Task instructions ▸
Check each line of the material below, and copy it if it holds the string "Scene".

Source data ▸
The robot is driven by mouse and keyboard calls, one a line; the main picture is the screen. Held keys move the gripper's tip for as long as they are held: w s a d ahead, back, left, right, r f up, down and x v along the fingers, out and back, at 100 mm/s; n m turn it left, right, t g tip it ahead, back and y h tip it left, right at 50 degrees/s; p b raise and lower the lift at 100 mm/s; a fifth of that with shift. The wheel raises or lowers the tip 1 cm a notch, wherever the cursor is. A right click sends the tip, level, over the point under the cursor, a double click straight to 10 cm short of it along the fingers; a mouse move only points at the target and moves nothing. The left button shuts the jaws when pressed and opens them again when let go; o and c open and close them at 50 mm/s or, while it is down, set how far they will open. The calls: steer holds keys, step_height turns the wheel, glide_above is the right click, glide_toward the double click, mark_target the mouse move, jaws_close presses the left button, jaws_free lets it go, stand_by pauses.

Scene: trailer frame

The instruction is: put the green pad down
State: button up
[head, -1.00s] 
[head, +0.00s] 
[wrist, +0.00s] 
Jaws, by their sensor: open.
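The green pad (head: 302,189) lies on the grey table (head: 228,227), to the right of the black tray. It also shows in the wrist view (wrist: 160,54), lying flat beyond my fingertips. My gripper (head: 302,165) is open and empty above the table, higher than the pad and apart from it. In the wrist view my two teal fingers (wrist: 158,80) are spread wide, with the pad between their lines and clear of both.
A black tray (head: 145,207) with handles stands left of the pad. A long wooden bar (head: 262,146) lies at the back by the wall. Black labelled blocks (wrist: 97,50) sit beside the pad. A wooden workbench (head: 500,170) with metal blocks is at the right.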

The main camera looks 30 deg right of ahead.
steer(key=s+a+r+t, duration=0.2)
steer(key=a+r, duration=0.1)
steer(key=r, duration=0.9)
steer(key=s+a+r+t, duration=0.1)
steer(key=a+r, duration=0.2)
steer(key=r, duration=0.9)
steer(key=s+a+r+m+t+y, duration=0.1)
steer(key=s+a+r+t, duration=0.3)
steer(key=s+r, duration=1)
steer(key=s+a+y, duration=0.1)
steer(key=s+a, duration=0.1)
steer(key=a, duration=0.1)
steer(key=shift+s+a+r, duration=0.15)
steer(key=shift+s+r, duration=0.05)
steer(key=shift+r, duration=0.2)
* * *
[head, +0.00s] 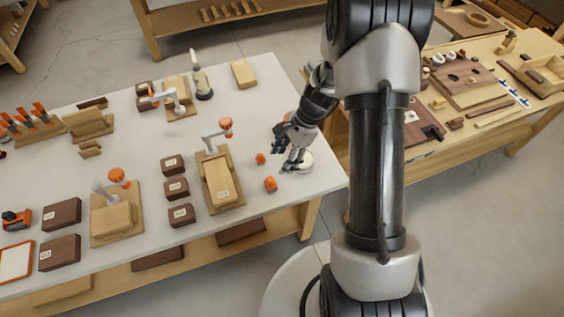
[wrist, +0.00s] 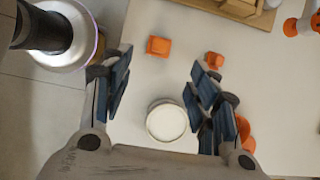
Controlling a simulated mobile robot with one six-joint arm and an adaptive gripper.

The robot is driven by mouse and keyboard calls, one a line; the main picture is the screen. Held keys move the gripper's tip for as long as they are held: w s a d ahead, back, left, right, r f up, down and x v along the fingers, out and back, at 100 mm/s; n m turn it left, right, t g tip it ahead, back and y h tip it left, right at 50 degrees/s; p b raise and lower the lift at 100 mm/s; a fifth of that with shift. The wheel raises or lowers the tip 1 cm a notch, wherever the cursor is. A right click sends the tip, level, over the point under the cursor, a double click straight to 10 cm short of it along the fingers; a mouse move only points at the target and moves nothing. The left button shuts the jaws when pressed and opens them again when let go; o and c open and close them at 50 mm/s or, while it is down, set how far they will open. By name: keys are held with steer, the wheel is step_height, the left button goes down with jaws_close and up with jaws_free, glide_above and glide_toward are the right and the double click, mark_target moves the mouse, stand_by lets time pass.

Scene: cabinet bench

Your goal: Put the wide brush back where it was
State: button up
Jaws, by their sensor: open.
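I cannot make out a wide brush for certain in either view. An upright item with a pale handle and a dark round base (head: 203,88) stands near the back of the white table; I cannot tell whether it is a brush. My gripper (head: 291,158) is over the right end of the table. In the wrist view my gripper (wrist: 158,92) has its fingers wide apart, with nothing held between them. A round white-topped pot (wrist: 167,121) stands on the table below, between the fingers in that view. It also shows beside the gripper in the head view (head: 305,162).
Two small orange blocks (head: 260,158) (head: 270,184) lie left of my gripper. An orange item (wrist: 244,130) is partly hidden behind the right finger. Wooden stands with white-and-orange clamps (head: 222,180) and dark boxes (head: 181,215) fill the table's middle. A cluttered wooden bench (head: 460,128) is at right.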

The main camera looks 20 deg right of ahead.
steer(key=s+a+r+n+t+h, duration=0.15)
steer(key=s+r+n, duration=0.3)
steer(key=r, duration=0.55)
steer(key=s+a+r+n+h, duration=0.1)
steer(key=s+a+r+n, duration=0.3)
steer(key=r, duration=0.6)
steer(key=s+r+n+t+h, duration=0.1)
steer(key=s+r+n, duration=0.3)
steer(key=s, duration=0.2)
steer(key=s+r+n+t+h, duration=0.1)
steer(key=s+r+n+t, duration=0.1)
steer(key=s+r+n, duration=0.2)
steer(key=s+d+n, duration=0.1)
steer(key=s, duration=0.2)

Answer to the exercise ▸
Scene: trailer frame
Scene: cabinet bench

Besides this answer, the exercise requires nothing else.